Auf dem Boot gibt es immer etwas zu sehen und zu tun. Herrscht vor der ersten Schleuse oder dem ersten Anlegemanöver noch Hektik und Durcheinander mit Seilen und Aufgaben, sind die meisten Crews nach zwei Tagen eingespielte Routiniers – auch ohne Bootsführerschein. Und plötzlich fährt der gamende Sohn schon beim ersten Mal am Steuer ein perfektes Anlegemanöver. Den staunenden Eltern verkündet er: «Das Schiff reagiert genau gleich wie das Piratenschiff im Game ‘Sea of Thieves’».

Credit: Stephanie Bräuer

Entlang der Kanäle spriesst mannigfaltiges Leben. Hier hat es Platz für farbenfrohe Bienenfresser, leuchtende Mohnfelder und fingerfertige Kunsthandwerker.

Zur Langsamkeit des Bootes passt ein anderes langsames Verkehrsmittel: Die meisten Bootsvermieterinnen und -vermieter vermieten auch Velos. Die für die Treidelpferde gebauten Pfade sind perfekt zum entspannten Radfahren oder um mal einen Einkauf für die Grossfamilie zu machen. Denn der schnucklige Eindruck der «Pénichettes» des Vermieters Locaboat trügt. Diese Hausboote sind den alten französischen Lastkähnen, den Pénichen, nachempfunden und erstaunlich gross. Die Boote der meisten Vermietenden sind mit 10 bis 15 Metern Länge und bis zu 4 Metern Breite fast so lang wie ein Gelenkbus und anderthalbmal so breit. Das lässt Platz für einen grossen Aufenthaltsraum, mehrere Kabinen mit separaten Toiletten und Duschen und eine geräumige Küche mit Gasherd und grossem Kühlschrank. Die Boote sind deshalb deutlich näher bei einer Ferienwohnung als bei einem Wohnmobil.

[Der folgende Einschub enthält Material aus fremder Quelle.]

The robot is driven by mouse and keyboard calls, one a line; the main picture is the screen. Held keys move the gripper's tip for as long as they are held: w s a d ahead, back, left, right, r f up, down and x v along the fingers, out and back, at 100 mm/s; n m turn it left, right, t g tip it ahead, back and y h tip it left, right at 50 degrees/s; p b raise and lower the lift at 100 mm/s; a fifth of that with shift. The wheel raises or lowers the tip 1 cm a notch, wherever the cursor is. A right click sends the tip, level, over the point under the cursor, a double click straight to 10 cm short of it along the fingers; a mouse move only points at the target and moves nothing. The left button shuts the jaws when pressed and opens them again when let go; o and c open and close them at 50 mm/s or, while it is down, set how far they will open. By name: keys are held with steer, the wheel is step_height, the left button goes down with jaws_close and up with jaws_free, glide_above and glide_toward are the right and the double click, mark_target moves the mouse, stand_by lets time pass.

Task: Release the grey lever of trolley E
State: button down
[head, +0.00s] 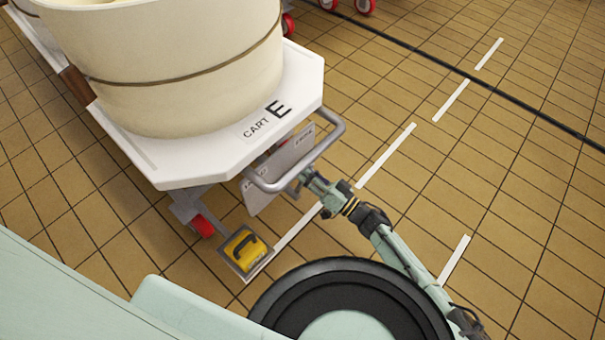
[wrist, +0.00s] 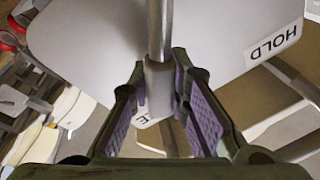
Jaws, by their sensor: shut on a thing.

Destinationen in ganz Europa

Mittlerweile gibt es Bootsdestinationen für jeden Geschmack und jede Jahreszeit. Die günstigsten Angebote für Last Minute und für Fahrten ausserhalb der Saison beginnen um 1000 Franken pro Woche und die Schiffe bieten Platz für bis zu 12 Personen. In der Camargue lässt sich das Bootfahren mit wenig Schleusen und unmittelbar bei den langen Sandstränden des Mittelmeers ausprobieren. Im Canal du Midi gibt es mehr Schleusen, von denen jede einzelne, wie ein Landschaftspark aussieht. In Deutschland kann man auf der Müritz und in Brandenburg bei Berlin mitten auf dem See ankern und vom Boot aus ins Wasser springen, in der Niederlanden den Tulpen und Windmühlen nachfahren und in der Lagune von Venedig die weniger bekannten Inseln besuchen.

Viele Fahrgebiete beginnen nahe an der Schweiz. Das nächste ist der Rhein-Rhone-Kanal, der nur etwa 10 Kilometer nördlich von Basel erst nach Nordwesten und dann nach Südwesten verläuft, allerdings noch ohne nennenswerte Vermieter. Der schiffbare Scheitelpunkt zwischen Nordsee und Mittelmeer liegt nur 40 Kilometer westlich von Basel. Im Elsass rund um Strassburg gibt es hingegen mehrere Mietstationen. Die Anreise von Basel her ist sehr kurz und das Gebiet attraktiv, etwa mit dem Rohanschloss in Saverne oder dem Schiffshebewerk von Arzviller, einem Lift für Schiffe, der die 18 Schleusen im «Vallée des éclusiers», im Tal der der Schleusenwärter umgeht.

Ökologische Ferien

Und selbst ökologisch ist man mit den Booten relativ gut unterwegs. Auf vielen Kanälen machen die Mietboote 80 bis 90 Prozent des Verkehrs aus und der Unterhalt der Kanäle lohnt sich vor allem ihretwegen. Damit tragen sie auch zum Erhalt der natürlichen Lebensräume bei, durch die sie fahren. Zudem ist der Dieselverbrauch der Boote auch im Vergleich zu Ferien mit dem Auto relativ gering. Die meisten Häfen liegen in der Nähe von gut erreichbaren Bahnhöfen und mitten in den historischen Ortschaften, wenige Schritte von Restaurants und Läden entfernt. Denn die Seele geht bekanntlich zu Fuss. Dem Schiff folgt sie problemlos. Und geniesst die Stille.